-- START OF Recorded information --

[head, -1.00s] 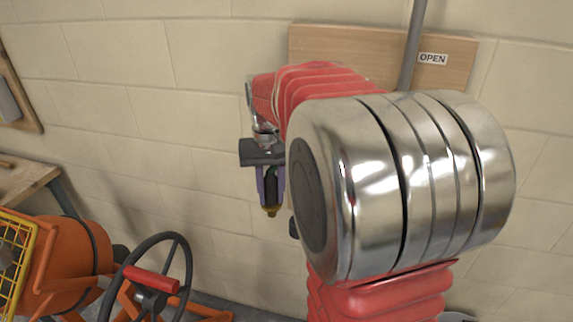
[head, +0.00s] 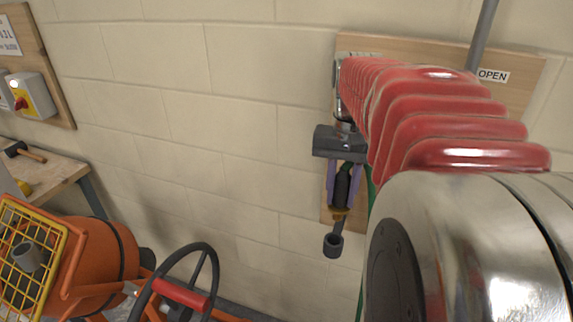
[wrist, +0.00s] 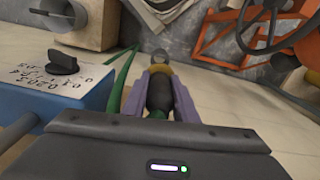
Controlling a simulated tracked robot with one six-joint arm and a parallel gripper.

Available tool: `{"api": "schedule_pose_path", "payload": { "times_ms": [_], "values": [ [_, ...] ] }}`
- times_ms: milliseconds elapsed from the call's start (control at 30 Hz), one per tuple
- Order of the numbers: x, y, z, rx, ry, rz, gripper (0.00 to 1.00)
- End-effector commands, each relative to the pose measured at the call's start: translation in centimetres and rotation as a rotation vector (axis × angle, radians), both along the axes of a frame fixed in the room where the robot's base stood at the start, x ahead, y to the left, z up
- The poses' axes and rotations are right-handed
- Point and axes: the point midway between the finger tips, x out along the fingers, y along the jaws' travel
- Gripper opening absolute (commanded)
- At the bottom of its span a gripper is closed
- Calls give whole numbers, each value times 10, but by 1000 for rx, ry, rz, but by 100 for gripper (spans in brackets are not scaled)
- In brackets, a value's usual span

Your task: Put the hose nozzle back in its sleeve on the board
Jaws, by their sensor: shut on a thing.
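My gripper (head: 342,203) is shut on the hose nozzle (head: 342,188), a black body with a brass-yellow collar, pointing down. In the wrist view the nozzle (wrist: 160,95) lies between the two purple fingers of my gripper (wrist: 160,80), with its collar at the far end. A green hose (head: 371,188) runs down behind my gripper. A grey ring shows past the collar in the wrist view. The wooden board (head: 328,213) is mostly hidden by my arm.
A sign reading OPEN (head: 493,76) and a grey pipe (head: 484,36) are at upper right. A blue box (wrist: 55,92) with a black knob is left of my gripper in the wrist view. An orange mixer (head: 95,255) and a black handwheel (head: 150,295) stand at lower left.

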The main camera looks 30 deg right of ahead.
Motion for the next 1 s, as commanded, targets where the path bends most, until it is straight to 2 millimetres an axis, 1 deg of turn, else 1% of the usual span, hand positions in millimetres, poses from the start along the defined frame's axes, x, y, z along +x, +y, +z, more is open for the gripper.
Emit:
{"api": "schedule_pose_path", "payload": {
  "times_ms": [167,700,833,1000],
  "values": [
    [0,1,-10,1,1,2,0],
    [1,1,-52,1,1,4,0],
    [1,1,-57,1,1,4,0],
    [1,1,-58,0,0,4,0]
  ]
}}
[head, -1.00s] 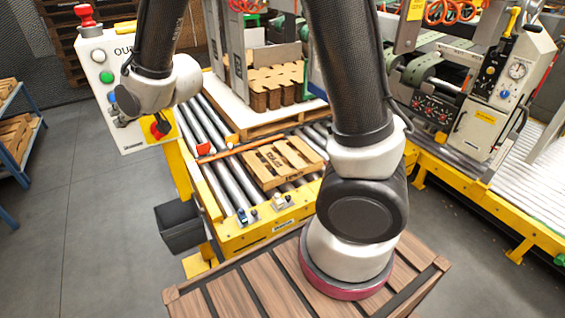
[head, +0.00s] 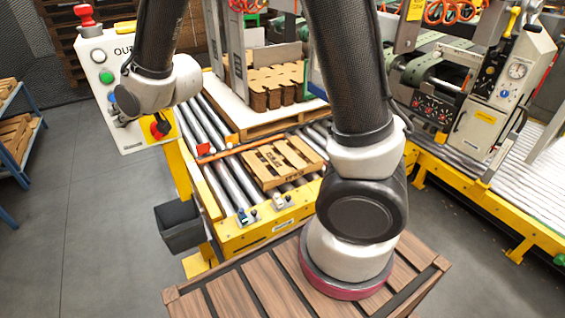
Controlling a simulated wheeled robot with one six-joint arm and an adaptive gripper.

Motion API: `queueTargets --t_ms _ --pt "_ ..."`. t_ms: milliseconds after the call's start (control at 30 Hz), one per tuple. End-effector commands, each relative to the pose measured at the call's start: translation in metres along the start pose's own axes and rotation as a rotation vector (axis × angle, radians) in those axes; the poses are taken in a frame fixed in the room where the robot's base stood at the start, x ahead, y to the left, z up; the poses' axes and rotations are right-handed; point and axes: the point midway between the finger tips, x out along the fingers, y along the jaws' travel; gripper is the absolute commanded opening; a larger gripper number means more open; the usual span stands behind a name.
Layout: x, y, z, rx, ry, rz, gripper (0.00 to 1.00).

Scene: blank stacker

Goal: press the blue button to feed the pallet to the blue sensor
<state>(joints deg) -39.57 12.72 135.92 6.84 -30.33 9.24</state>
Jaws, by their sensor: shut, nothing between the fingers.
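The control panel (head: 91,46) stands at the upper left, with a white, a green and a blue button in a column. The blue button (head: 111,97) is mostly covered by the dark end of my wrist, and only a sliver shows. My gripper's fingers are hidden behind my wrist at the panel, so I cannot see whether they touch the button. A small wooden pallet (head: 266,168) lies on the roller conveyor, close to its near yellow edge. A small sensor with a blue part (head: 242,217) sits on that edge, left of the pallet.
A red sensor (head: 203,149) sits by an orange strip across the rollers. Behind, stacked brown blanks (head: 268,98) stand on a larger pallet. A dark bin (head: 181,232) hangs at the conveyor's left. A machine (head: 500,90) stands right. Floor at left is clear.

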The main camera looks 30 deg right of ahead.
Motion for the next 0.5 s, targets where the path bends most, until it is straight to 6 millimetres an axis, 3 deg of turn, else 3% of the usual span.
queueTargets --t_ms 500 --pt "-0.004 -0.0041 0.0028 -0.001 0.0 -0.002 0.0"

-- END OF Recorded information --

> _Problem_:
Retype all entries exactly as they appear, dropping the images.

> _Final result_:
[head, -1.00s] 
[head, +0.00s] 
[wrist, +0.00s] 
Controlling a simulated tracked robot with one six-joint arm and a parallel gripper.

Available tool: `{"api": "schedule_pose_path", "payload": { "times_ms": [_], "values": [ [_, ...] ] }}`
- times_ms: milliseconds elapsed from the call's start (control at 30 Hz), one per tuple
- Order of the numbers: x, y, z, rx, ry, rz, gripper (0.00 to 1.00)
- End-effector commands, each relative to the pose measured at the call's start: translation in centimetres and rotation as a rotation vector (axis × angle, radians), both along the axes of a frame fixed in the room where the robot's base stood at the start, x ahead, y to the left, z up
- The poses' axes and rotations are right-handed
- Point and axes: the point midway between the finger tips, x out along the fingers, y along the jaws' travel
- Gripper opening absolute (commanded)
- At the bottom of its span a gripper is closed
- Calls give whole numbers, each value times 10, but by 1000 for rx, ry, rz, but by 100 for gripper (spans in brackets are not scaled)
- In brackets, a value's usual span

Your task: Put the hose nozzle back in its sleeve on the board
Jaws, by their sensor: shut on a thing.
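My gripper (head: 342,203) is shut on the hose nozzle (head: 342,188), a black body with a brass-yellow collar, pointing down. In the wrist view the nozzle (wrist: 160,95) lies between the two purple fingers of my gripper (wrist: 160,80), with its collar at the far end. A green hose (head: 371,188) runs down behind my gripper. A grey ring shows past the collar in the wrist view. The wooden board (head: 328,213) is mostly hidden by my arm.
A sign reading OPEN (head: 493,76) and a grey pipe (head: 484,36) are at upper right. A blue box (wrist: 55,92) with a black knob is left of my gripper in the wrist view. An orange mixer (head: 95,255) and a black handwheel (head: 150,295) stand at lower left.

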The main camera looks 30 deg right of ahead.
Motion for the next 1 s, as commanded, targets where the path bends most, until it is straight to 2 millimetres an axis, 1 deg of turn, else 1% of the usual span, hand positions in millimetres, poses from the start along the defined frame's axes, x, y, z along +x, +y, +z, more is open for the gripper.
Emit:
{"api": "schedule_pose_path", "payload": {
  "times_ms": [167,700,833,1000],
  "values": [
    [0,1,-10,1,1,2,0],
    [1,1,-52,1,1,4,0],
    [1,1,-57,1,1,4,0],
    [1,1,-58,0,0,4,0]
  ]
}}
[head, -1.00s] 
[head, +0.00s] 
Controlling a simulated wheeled robot with one six-joint arm and an adaptive gripper.

Motion API: `queueTargets --t_ms _ --pt "_ ..."`. t_ms: milliseconds after the call's start (control at 30 Hz), one per tuple. End-effector commands, each relative to the pose measured at the call's start: translation in metres along the start pose's own axes and rotation as a rotation vector (axis × angle, radians) in those axes; the poses are taken in a frame fixed in the room where the robot's base stood at the start, x ahead, y to the left, z up; the poses' axes and rotations are right-handed; point and axes: the point midway between the finger tips, x out along the fingers, y along the jaws' travel; gripper is the absolute commanded opening; a larger gripper number means more open; the usual span stands behind a name.
Layout: x, y, z, rx, ry, rz, gripper (0.00 to 1.00).

Scene: blank stacker

Goal: press the blue button to feed the pallet to the blue sensor
<state>(joints deg) -39.57 12.72 135.92 6.84 -30.33 9.24</state>
Jaws, by their sensor: shut, nothing between the fingers.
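The control panel (head: 91,46) stands at the upper left, with a white, a green and a blue button in a column. The blue button (head: 111,97) is mostly covered by the dark end of my wrist, and only a sliver shows. My gripper's fingers are hidden behind my wrist at the panel, so I cannot see whether they touch the button. A small wooden pallet (head: 266,168) lies on the roller conveyor, close to its near yellow edge. A small sensor with a blue part (head: 242,217) sits on that edge, left of the pallet.
A red sensor (head: 203,149) sits by an orange strip across the rollers. Behind, stacked brown blanks (head: 268,98) stand on a larger pallet. A dark bin (head: 181,232) hangs at the conveyor's left. A machine (head: 500,90) stands right. Floor at left is clear.

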The main camera looks 30 deg right of ahead.
Motion for the next 0.5 s, targets where the path bends most, until it is straight to 6 millimetres an axis, 3 deg of turn, else 3% of the usual span.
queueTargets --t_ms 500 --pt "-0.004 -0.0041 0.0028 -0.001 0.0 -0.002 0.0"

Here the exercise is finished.